Arapça, isim: canlı olma, yaşama, yaşam.
Düşüş, en yüksekteyken başlar. Daha ne kadar yükselebiliriz ki hayatın olağan akışında. En ciddî kontrolsüz kavşağa geldiğimizde alınan kararlar bir şekilde yaşantımızı eğip bükecek ya da dosdoğru bir kalıba sokacak bizi. Bilmiyor muyuz bunu, bilmiyor muyuz acı çekmeyi? Heybemize aldıklarımızı tek tek yerlere saçmak, birdenbire o kapkara müphemde kâinat diye ağlamak, yaralarımızın iyileşmesini beklemeden yeni bir yaraya alışmak, aslında yâr ile yarayı karıştırmak, derin bir ayrığın içerisinde derin bir sayrılık çekmek falan, bunların hepsi hediyedir. Hediyenin ilk anı şaşırtır âdemi bu yüzden. Sonrası korku dolu bir tünel. Ayağa kalkamayacak kadar kısa, eğilip gidemeyecek kadar dar, yüzükoyun uzanamayacak kadar pis, sırtüstü yatamayacak kadar acı verici…

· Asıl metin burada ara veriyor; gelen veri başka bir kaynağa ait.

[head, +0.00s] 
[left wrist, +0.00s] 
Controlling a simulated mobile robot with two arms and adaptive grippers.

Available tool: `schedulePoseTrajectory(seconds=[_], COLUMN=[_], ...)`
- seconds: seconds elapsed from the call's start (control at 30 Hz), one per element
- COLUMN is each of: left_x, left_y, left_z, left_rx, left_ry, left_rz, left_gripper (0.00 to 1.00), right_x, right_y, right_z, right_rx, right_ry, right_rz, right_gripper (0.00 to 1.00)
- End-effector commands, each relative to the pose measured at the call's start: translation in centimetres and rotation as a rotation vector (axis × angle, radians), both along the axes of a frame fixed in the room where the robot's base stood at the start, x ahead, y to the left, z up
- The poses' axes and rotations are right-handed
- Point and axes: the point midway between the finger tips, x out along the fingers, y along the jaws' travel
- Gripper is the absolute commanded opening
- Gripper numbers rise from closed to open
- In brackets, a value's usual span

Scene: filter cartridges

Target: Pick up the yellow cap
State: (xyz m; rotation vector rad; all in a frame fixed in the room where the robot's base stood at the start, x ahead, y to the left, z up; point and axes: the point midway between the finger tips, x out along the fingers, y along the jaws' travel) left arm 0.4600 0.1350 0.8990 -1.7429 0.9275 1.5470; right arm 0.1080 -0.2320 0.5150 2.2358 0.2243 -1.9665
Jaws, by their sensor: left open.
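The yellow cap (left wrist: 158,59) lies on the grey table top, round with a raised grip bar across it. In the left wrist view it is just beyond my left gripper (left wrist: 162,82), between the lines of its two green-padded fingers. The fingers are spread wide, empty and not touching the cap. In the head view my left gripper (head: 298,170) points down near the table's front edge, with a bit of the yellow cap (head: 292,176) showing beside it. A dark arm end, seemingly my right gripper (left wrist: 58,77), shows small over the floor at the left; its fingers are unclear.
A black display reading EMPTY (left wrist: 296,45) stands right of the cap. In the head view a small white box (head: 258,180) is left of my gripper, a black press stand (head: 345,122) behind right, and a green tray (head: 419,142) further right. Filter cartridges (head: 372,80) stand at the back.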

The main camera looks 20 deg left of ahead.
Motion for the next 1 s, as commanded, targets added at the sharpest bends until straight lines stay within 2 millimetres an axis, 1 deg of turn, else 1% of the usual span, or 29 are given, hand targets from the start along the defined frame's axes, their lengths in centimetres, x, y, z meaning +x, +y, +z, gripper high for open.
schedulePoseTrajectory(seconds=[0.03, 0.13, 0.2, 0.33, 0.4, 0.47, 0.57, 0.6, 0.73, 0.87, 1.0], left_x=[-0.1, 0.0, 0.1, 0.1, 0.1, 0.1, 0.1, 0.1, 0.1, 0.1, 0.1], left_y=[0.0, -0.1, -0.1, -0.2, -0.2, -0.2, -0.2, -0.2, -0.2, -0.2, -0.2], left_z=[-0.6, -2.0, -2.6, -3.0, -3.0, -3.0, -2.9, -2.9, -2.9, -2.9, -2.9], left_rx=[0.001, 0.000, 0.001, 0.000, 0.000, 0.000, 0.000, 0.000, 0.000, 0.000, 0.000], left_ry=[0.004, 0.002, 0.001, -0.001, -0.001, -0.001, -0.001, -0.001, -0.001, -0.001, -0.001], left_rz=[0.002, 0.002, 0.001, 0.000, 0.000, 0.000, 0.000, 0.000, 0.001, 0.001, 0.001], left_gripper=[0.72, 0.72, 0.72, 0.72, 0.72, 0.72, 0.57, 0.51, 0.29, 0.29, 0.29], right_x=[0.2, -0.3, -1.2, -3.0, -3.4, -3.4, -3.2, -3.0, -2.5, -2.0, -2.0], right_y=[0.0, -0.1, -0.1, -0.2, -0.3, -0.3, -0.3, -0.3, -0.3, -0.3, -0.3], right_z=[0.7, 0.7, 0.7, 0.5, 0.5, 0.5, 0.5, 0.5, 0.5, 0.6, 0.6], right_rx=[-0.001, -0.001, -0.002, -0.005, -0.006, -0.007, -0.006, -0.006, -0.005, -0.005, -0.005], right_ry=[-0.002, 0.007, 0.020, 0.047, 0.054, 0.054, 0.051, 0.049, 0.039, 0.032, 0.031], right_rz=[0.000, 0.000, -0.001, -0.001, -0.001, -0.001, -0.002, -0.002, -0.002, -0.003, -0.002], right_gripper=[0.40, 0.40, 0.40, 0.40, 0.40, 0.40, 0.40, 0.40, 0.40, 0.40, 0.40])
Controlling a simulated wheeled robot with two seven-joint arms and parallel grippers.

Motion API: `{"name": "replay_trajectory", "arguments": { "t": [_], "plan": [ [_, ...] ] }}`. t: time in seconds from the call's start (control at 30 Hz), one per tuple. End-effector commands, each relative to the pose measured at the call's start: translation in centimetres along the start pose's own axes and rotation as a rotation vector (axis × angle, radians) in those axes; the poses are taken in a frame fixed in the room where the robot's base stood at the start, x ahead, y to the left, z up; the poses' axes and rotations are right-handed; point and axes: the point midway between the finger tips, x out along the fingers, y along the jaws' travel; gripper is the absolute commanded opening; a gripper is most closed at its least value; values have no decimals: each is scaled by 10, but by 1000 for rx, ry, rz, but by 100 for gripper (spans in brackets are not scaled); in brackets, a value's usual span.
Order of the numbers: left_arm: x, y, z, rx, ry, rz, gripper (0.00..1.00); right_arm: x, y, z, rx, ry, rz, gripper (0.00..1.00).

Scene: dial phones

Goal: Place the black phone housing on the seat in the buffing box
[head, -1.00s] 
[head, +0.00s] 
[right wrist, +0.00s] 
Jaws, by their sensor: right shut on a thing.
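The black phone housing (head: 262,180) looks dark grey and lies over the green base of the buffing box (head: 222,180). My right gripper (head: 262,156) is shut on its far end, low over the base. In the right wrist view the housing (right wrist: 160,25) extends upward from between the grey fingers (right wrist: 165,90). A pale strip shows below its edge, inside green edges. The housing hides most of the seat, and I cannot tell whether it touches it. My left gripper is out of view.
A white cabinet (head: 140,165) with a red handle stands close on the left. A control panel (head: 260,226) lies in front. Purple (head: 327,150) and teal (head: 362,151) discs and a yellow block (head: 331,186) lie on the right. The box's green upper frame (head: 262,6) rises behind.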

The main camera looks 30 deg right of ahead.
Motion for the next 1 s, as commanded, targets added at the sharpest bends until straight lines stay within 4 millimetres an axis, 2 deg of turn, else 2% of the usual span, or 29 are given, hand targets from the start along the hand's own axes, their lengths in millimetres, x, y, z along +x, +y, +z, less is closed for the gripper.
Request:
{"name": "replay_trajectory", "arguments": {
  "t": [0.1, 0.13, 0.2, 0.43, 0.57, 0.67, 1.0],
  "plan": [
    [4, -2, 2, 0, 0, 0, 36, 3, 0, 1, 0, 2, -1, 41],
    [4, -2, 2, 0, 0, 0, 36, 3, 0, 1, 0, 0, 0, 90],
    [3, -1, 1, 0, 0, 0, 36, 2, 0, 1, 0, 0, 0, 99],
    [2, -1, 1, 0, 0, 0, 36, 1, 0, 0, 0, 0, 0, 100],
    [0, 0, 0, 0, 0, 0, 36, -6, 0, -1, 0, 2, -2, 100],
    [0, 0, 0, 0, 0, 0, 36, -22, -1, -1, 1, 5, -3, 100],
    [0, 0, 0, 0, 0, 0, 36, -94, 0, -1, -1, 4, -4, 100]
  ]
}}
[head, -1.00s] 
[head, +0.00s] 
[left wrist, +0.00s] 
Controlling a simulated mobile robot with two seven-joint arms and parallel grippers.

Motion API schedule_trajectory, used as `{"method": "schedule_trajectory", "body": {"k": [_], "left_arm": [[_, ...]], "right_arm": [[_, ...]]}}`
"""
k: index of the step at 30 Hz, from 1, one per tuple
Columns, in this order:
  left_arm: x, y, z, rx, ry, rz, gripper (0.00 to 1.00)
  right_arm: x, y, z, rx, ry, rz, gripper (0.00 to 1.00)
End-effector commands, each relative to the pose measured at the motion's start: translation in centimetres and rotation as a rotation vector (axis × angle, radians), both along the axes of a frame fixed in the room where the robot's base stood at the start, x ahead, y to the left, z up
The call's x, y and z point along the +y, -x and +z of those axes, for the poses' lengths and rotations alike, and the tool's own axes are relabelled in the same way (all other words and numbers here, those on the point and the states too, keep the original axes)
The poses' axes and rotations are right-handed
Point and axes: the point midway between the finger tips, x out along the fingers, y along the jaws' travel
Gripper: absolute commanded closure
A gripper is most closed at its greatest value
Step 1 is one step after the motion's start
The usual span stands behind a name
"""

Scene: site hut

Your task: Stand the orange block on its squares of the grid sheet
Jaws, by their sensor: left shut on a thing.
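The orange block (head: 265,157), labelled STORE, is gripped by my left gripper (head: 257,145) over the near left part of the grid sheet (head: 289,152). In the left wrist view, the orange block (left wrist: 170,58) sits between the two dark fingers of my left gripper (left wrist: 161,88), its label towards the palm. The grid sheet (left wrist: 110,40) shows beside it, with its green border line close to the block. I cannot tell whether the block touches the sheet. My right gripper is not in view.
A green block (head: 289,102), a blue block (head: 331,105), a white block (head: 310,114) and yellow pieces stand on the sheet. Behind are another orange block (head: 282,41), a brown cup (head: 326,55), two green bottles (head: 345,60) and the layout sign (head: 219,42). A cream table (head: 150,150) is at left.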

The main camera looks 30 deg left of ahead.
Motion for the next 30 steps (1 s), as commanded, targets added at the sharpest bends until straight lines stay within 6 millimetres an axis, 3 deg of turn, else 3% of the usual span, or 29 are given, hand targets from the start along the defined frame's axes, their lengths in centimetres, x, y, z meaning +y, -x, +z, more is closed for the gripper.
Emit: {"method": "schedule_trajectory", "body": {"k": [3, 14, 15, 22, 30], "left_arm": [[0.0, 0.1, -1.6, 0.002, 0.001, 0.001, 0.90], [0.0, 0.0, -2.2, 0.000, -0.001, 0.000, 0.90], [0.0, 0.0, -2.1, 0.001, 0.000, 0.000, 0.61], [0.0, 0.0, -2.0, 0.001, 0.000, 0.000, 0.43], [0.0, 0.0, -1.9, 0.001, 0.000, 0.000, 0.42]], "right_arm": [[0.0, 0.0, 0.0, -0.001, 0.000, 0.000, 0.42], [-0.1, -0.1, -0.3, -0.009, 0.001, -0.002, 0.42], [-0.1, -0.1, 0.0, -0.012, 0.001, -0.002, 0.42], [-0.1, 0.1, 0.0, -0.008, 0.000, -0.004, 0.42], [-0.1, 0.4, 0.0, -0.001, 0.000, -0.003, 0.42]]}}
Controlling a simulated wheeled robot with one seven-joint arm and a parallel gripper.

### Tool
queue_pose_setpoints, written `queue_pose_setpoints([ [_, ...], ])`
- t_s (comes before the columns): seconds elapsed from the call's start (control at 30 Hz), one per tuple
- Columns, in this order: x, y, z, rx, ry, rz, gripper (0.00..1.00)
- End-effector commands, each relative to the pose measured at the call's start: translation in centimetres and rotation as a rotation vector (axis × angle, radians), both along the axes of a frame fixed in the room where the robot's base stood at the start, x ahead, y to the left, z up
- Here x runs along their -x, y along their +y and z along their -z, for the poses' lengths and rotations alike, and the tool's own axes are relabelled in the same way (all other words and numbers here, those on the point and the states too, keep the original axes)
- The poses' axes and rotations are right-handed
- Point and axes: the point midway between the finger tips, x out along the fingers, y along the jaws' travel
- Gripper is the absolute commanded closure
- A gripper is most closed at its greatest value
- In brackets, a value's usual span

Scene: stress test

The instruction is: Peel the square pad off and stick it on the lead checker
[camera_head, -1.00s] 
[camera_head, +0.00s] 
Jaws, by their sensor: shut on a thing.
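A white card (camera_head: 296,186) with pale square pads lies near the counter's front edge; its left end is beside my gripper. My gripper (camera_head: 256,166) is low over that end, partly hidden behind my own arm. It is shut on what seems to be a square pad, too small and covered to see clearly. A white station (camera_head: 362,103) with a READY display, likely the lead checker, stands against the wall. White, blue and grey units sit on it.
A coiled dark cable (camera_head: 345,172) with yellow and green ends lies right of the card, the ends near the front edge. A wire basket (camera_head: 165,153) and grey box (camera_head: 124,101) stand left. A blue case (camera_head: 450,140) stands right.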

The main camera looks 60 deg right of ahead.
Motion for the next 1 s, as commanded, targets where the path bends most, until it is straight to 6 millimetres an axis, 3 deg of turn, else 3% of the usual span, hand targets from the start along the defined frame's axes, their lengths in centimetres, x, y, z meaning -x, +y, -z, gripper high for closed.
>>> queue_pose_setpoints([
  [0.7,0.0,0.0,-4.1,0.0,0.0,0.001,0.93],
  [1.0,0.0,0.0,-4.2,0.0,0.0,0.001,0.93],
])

İlk insan Âdem mi sanırsın? Öyleyse ilk acıyı da Âdem mi çekmiştir? Acı insana mîras mıdır babasından kalan, yoksa her biri kendi acısını özenle mi büyütür ıslak dehlizlerde? Hani Tanrı söz vermişti insanı ot gibi yerden bitirdim diye? İnsanlar, acı çekmeye alışmış hayvanlar mıdır Tanrı kelâmına göre? Hayat nerelerden ibâret bir bilsen. Nerede başlayıp nerede bittiği ile ilgili ne çok söz söylediler seyyahlar. Çoğunun yalan söylediğini bilmiyor muyuz? Neolitik âdem ile biz bir değil miyiz? Eğer birsek neden kapılarını çatıya dikiyor kardeşlerimiz. Onların yaptıklarını kim yapar bu dünyada? Belki toprağın değeri büyüktür kimi yerlerde kimileri için. Biz yadırgamayacak olsak bile kaşlarımızı kaldırır, yüreğimizi soğutur, iç çekerek haykırırız haksızlığa. Haksızlık ki deriz, bu yaşımıza kadar bize sunulan en büyük acıydı. Haksızlığı şikâyet edecek bir makam da olmadı bundan dolayı tarihte bugüne kadar. Çünkü şikâyet çokça haksızlığa şâhit oldu. Ama artık her şeyi anlıyorsun, büyüksün ki büyüdün. Büyürken yalpaladın, sektin, devrildin, türküler söyledin, ağız dolusu küfürler ettin, hayat ulaştırdı seni bu yaşına kadar. Daha ne kadar büyüyebilirsin çocuk kalmadan sanki bunca şeyden sonra.